For those of us still interested in emerging market currencies, it may be time to consider switching to a cross rather than buying them against the US dollar.  One idea I have been toying with is switching to the Yen as my funding currency for MXN purchases.  For those of you interested emerging markets like India, South Africa, or Turkey. I would recommend buying ZAR/JPY or TRY/JPY instead of selling USD/ZAR or USD/TRY respectively.  If your broker does not offer these crosses, try buying USD/JPY on dips (I am looking to get long at 79) to hedge against the eventuality of a stronger dollar based on stronger US fundamentals.              

Wednesday, October 24, 2012

Mid-Week Position Summary

Short USD/MXN @ 12.9000
Capital Ratio: 10.08 percent
I am all in on the peso after booking some modest profit on long GBP/USD positions earlier earlier in the week. Order filled right before a slight pullback to 12.98.  The longterm tread remains bearish with many investment houses upgrading their outlook on Mexico's peso.  The fundamentals remain strong with a growing Mexican economy, strong foreign demand for peso denominated assets,  sound fiscal policies by the central government, and a hawkish central bank.   The trade has nice positive carry and I intend to hold this position even if there is a large  short term pop in light of my strong capital position and ability to ride out losses.  I will target the 2011 low of 12.55 in the medium term (1-2 months) and look to get short again for the one to two year target of 11 pesos to the dollar. 

Commentary: Will the Outcome of the US Presidential Election Move the FX Market?

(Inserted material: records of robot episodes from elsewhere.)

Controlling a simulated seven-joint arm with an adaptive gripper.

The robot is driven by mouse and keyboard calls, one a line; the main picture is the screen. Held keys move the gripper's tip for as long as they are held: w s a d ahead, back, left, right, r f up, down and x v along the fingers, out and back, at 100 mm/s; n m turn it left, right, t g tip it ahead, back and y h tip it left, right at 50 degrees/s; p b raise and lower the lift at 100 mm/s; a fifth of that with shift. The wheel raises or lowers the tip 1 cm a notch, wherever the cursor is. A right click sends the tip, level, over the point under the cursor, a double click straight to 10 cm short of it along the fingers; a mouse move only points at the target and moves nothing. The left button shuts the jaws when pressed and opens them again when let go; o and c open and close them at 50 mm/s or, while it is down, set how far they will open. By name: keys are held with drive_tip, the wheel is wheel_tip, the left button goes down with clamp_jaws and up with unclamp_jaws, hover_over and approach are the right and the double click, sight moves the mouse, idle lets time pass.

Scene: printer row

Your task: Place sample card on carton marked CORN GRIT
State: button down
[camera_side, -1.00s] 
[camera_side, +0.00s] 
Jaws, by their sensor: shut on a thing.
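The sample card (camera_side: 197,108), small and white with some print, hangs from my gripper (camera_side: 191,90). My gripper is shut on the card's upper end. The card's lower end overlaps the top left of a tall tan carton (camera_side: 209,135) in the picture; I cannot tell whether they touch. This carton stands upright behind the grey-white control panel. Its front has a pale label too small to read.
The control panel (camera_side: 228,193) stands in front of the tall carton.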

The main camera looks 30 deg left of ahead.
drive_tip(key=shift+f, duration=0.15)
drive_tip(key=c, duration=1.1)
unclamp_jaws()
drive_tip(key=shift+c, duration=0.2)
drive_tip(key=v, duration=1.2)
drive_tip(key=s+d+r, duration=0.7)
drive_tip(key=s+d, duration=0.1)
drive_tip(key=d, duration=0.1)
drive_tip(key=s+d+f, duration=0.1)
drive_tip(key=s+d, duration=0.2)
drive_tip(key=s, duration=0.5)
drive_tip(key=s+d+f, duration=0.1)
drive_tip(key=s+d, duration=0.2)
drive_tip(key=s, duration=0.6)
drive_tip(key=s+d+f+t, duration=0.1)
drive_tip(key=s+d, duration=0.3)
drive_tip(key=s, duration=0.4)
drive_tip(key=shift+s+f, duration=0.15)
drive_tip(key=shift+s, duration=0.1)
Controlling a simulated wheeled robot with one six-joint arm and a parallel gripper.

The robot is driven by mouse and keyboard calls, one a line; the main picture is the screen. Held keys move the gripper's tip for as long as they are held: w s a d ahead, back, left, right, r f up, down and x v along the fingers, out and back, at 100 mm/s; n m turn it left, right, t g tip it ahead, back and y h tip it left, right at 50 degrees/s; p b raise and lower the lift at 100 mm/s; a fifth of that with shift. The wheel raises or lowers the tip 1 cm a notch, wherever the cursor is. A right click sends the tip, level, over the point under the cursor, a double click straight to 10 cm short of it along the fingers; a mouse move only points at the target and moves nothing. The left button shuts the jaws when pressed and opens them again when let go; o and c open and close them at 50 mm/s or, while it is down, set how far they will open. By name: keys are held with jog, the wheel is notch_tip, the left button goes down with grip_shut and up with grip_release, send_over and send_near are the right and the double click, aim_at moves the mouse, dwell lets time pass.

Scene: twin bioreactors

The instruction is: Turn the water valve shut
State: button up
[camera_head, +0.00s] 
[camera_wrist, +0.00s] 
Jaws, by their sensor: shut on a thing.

Markets watch US presidential elections.  All the way back in 2000, the uncertainty around the result caused a large sell off of stocks on Wall Street which sent the Dow plunging.  (The dot-com bubble had also burst in March of 2000)  With the country charging towards the edge of the fiscal cliff, and the prospect of a lame duck Congress having to fix it, all eyes are on Washington.  Furthermore, slow growth, and overhang from Europe is weighing heavily on investor sentiment.  Here at FX-Fusion, it is our opinion that actors across the entire economy are still weary from the crisis of 2008, and for the past few years investors have been slowly wading back into the market.  Households are still deleveraging by aggressively paying off non-mortgage debt, and young people are renting because they are still afraid to enter a recently beaten down housing market.  The economy is growing, but despite this, the market is still looking for a clear signal which will either turn the bulls loose or bring in the bears, both of whom have spent the summer and fall waiting with baited breathe for any major news out of Europe .  So in this uncertain, directionless environment, market events matter more than ever.  Finally,   Mitt Romney has been pushing the "China is a currency manipulator" meme for months now, so I think that it is quite appropriate for me to share my thoughts on how the election next month may impact the FX market. 

What About China?

As President Obama correctly pointed out, USD/CNY has appreciated substantially since 2010.  The chart below illustrates this point.     

The Managed Appreciation of  the Chinese Yuan.  The People's Bank of China (PBOC) held the exchange rate with the US dollar constant for decade from 1995 to 2005 before allowing significant appreciation.  It reestablished the peg in 2008 to help its exports during the Great Recession.  In 2010, after significant nudging from the Obama Administration, China again allowed its currency to appreciate. 
 So the Reminbi (aka Yuan)  has already been allowed to rise against the dollar.  Sell USD/CNY, its a great carry trade with significant chance for further Yuan appreciation.  But as important as flexible exchange rates are for preventing trade and capital flow imbalances, it should be obvious to anyone that even if the Yuan were at parity with the dollar, it would still be attractive to ship jobs there because labor costs are so much cheaper.  In short, the only way to compete with China without bringing down real wages stateside (an adjustment that would take decades) is for US workers to gain more education and training so that they are many times more productive that their Chinese counterparts.  I am not the first or hundredth person to point this out, but it definitely bears repeating.  Labelling China a "currency manipulator" won't solve the massive trade imbalance.  Furthermore, since China is already allowing its currency to appreciate, doing only serves to antagonize the third largest economy in the world.    

Will a Romney Win Result in a Stronger Dollar? 

A well respected fund manager recently opined that an inevitable Romney victory will result in a stronger dollar on the speculation that Romney would appoint a more hawkish Fed chairman.  This very thought had crossed my mind a few weeks ago, back before the polls had tightened.  More hawkish language from the Fed, or the prospect of a tightening of monetary policy may cause temporary dollar rallies, but speculating on the election is foolhardy.  First, with national polls virtually tied and a slight Obama lead in the electoral college, the contest between Mr. Romney and President Obama is basically a coin flip.  Furthermore, a Romney victory may very well not move the markets because Ben Bernanke's term does not expire until 2014.  The prospect of an unknown Fed chairman being installed two years in the future is hardly a clear data point for the market to price in.  In short, spec plays based on the election are probably just gambling.  But if that is your thing, let me suggest going short AUD/USD on th prospect of further rate cuts from the RBA and the corresponding monetary tightening that would come with a new Fed Chairman.  

Parting Shot:  China is already letting its currency appreciate.  Speculating on  the election is foolish because the polls are tied and it is a distinct possibility that the result does not move the market.